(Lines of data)

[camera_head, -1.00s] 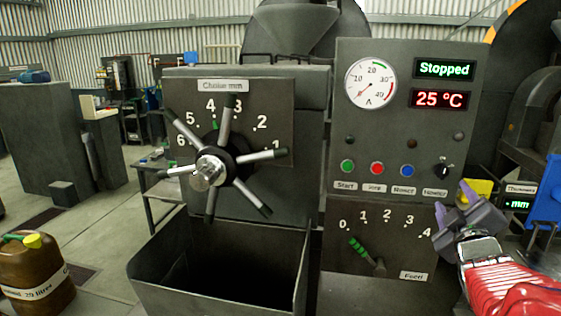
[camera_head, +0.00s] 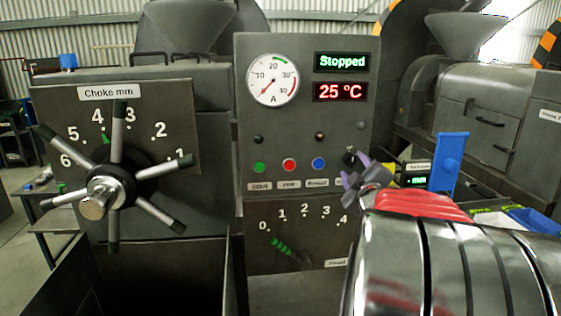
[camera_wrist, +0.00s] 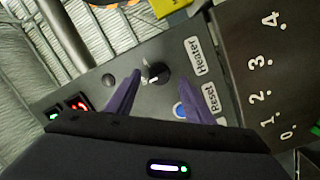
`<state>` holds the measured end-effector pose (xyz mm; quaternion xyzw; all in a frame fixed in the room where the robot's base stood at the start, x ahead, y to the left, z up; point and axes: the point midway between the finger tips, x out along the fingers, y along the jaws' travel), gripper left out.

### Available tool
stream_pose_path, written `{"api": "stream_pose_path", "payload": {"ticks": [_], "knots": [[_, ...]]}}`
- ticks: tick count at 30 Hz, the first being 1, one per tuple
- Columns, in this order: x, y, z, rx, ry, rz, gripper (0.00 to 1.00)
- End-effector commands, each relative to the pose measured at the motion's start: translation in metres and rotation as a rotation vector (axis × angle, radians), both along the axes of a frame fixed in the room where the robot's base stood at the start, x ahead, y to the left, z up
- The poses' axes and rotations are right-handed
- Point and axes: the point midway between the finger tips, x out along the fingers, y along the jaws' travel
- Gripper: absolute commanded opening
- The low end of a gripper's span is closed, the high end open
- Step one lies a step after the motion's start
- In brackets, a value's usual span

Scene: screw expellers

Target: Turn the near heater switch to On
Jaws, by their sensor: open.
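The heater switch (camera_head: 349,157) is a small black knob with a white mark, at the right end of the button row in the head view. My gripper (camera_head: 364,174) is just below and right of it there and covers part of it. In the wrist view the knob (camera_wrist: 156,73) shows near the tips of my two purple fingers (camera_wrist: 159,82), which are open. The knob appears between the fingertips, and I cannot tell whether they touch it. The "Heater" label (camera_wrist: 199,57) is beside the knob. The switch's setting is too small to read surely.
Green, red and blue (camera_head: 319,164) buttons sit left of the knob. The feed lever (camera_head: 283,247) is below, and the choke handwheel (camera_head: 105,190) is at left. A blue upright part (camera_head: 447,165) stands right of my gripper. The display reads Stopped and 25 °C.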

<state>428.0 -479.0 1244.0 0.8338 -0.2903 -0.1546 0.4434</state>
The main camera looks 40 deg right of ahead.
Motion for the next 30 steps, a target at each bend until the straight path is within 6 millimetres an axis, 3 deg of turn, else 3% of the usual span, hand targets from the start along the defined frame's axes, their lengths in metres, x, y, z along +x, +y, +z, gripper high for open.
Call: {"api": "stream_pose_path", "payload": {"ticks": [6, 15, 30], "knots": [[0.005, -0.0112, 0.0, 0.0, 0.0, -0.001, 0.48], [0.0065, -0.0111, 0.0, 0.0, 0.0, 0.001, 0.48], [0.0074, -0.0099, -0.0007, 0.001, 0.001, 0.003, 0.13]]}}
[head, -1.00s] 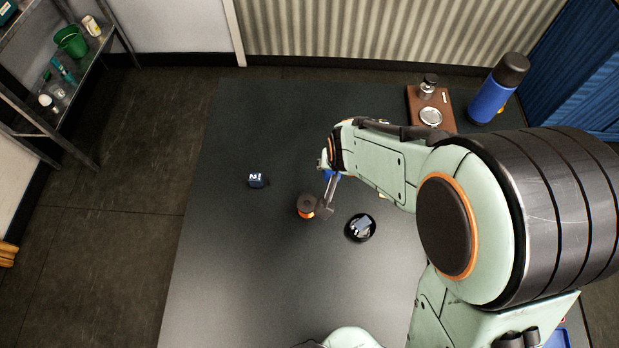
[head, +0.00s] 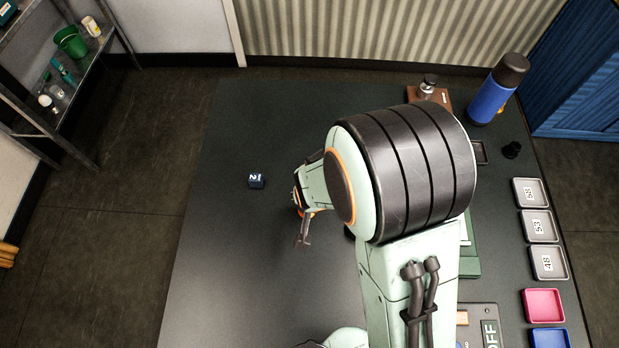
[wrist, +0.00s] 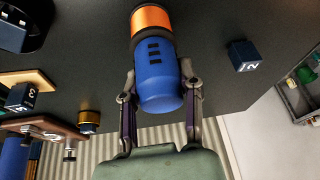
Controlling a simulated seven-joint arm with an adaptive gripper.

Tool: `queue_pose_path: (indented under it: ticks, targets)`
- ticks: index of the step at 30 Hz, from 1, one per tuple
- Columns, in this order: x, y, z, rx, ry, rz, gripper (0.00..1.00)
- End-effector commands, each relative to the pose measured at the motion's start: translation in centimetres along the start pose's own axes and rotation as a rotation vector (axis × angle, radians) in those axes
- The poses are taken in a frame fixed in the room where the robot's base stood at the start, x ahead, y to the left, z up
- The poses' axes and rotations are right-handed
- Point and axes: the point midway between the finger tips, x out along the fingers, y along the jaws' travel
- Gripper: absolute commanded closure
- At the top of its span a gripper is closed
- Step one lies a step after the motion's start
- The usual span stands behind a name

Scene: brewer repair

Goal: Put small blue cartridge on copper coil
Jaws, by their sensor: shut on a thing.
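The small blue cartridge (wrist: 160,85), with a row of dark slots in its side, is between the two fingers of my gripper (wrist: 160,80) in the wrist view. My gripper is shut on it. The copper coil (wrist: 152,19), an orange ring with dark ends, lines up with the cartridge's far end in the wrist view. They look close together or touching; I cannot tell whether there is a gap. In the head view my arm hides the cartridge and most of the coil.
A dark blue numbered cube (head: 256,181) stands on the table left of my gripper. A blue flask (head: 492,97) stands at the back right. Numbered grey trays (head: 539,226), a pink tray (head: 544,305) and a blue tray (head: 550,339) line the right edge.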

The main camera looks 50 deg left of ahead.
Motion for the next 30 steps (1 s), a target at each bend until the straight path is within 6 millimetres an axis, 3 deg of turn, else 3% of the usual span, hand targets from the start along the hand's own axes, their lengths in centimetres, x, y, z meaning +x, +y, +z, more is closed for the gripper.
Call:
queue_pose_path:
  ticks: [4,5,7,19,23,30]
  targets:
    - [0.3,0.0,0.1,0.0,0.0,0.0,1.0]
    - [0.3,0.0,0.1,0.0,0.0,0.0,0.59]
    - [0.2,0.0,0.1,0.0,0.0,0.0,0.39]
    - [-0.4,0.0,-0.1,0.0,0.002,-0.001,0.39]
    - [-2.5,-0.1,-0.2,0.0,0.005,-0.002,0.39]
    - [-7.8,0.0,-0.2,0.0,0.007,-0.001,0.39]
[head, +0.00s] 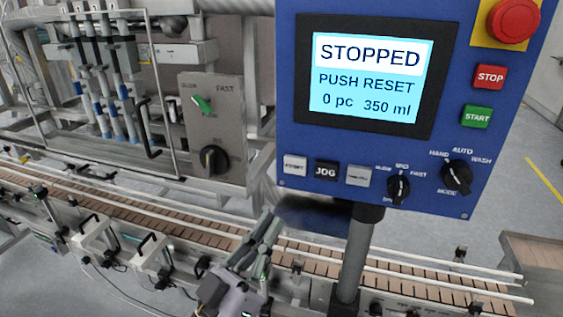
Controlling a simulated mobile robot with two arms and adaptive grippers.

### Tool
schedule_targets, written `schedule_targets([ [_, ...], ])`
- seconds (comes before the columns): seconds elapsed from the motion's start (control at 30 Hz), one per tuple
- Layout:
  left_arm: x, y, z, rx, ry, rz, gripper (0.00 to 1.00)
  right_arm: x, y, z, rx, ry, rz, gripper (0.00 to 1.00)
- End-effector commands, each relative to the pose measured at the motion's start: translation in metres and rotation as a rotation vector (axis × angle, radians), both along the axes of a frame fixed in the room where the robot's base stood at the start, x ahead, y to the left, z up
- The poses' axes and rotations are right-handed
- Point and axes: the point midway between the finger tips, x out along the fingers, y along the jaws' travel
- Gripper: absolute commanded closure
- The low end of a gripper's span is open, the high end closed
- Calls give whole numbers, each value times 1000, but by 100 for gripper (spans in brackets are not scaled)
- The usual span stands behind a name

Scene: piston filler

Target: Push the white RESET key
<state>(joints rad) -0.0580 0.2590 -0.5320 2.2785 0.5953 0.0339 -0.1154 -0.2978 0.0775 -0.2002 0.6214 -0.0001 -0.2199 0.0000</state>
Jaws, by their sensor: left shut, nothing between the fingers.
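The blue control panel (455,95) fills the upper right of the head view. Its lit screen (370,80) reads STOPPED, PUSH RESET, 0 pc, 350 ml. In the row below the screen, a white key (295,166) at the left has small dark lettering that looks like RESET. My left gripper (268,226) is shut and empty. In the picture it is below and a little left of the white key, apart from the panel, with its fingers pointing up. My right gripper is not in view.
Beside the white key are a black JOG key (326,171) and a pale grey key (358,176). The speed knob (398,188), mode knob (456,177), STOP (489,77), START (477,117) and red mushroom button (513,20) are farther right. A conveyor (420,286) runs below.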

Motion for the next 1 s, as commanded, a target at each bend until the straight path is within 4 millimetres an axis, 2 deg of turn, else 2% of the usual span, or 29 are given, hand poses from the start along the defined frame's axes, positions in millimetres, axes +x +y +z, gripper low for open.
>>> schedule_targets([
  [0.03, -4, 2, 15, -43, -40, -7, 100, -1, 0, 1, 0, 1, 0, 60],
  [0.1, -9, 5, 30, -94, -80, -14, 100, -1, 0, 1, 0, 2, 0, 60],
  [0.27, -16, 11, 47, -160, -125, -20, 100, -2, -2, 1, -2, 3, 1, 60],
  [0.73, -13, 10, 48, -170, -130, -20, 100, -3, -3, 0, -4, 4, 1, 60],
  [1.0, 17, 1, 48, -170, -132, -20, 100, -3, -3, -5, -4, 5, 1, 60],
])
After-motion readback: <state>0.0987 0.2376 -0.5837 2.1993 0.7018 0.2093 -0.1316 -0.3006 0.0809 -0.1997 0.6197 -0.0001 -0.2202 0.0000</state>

* * *

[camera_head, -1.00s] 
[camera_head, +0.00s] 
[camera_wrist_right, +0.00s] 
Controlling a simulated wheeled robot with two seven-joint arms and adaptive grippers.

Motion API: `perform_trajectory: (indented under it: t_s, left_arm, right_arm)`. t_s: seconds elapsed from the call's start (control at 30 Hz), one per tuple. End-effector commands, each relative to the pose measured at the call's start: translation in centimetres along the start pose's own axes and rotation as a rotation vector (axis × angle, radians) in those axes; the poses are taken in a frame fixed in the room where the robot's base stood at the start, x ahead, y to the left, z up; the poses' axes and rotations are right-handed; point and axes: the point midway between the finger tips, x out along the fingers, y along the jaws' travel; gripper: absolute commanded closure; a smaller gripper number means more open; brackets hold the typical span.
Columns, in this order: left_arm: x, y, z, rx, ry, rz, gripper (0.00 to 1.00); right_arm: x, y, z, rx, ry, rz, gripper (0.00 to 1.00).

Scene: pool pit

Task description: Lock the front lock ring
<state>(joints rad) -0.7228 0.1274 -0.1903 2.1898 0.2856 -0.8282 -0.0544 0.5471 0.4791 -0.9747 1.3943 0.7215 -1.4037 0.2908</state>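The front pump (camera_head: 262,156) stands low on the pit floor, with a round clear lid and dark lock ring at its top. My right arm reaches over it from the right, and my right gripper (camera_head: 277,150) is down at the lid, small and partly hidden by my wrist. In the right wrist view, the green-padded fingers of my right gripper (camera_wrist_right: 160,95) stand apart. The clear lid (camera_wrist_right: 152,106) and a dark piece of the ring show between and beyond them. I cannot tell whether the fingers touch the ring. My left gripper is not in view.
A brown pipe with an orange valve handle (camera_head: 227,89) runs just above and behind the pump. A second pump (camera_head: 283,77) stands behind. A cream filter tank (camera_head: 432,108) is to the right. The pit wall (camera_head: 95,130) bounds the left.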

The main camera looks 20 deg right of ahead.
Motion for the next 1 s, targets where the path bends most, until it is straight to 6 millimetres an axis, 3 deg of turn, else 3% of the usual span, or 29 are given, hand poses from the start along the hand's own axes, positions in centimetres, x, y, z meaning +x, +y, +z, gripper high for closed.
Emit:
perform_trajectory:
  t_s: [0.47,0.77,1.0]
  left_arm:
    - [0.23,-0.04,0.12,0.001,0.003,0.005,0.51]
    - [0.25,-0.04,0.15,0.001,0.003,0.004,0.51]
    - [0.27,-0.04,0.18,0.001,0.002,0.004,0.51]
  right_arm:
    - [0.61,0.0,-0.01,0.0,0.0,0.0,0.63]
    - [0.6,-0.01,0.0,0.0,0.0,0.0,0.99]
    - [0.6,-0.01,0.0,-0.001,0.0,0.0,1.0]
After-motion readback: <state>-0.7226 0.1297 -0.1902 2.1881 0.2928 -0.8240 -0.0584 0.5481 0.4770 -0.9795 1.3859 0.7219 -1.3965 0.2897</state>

==

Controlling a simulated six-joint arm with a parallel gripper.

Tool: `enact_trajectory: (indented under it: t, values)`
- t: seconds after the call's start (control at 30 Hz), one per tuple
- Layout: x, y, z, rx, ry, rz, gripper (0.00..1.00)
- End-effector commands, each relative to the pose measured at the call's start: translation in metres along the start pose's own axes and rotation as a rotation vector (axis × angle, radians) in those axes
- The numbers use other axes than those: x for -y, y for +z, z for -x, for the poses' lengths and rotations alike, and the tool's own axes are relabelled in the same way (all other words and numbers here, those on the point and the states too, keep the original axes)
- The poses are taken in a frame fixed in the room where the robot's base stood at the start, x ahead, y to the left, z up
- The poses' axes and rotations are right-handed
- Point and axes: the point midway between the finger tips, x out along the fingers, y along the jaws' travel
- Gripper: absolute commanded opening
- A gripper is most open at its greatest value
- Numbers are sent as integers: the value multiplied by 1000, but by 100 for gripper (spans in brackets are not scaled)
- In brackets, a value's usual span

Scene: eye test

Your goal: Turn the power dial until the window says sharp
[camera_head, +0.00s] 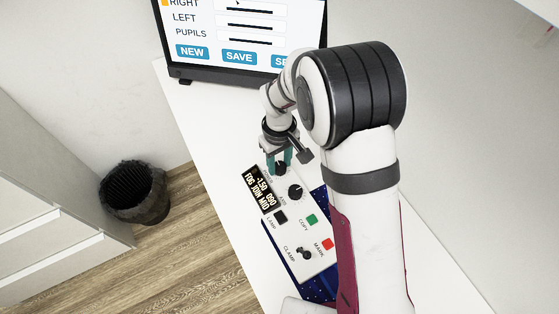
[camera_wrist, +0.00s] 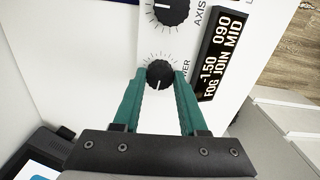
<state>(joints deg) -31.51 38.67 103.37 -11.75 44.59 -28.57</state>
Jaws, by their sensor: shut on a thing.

TASK TO CARRY OUT: Report each line in the preceding entries that holds the string "vector".

FULL ANSWER:
- End-effector commands, each relative to the pose measured at the motion's start: translation in metres and rotation as a rotation vector (axis × angle, radians), both along the axes of a frame fixed in the room where the robot's base stood at the start, x ahead, y to the left, z up
- End-effector commands, each relative to the pose measured at the motion's start: translation in centimetres along the start pose's own axes and rotation as a rotation vector (axis × angle, radians) in those axes
- End-effector commands, each relative to the pose measured at the motion's start: translation in metres and rotation as a rotation vector (axis × angle, radians), both along the axes of a frame fixed in the room where the robot's base stood at the start, x ahead, y to the left, z up
Motion API: `perform_trajectory: (indented under it: t_s, left_arm, right_arm)`. t_s: seconds elapsed from the call's start (control at 30 Hz), one per tuple. End-effector commands, each relative to the pose measured at the call's start: translation in centimetres along the start pose's own axes and rotation as a rotation vector (axis × angle, radians) in those axes; the poses are taken in a frame fixed in the room where the robot's base stood at the start, x ahead, y to the left, z up; the poses' axes and rotations are right-handed; point and axes: the point midway between the finger tips, x out along the fingers, y along the jaws' travel; gripper: absolute commanded closure; a smaller gripper number means more open; brackets hold the typical span.
- End-effector commands, each relative to the pose measured at the call's start: translation in metres along the start pose's own axes and rotation as a rotation vector (axis × angle, radians) in those axes

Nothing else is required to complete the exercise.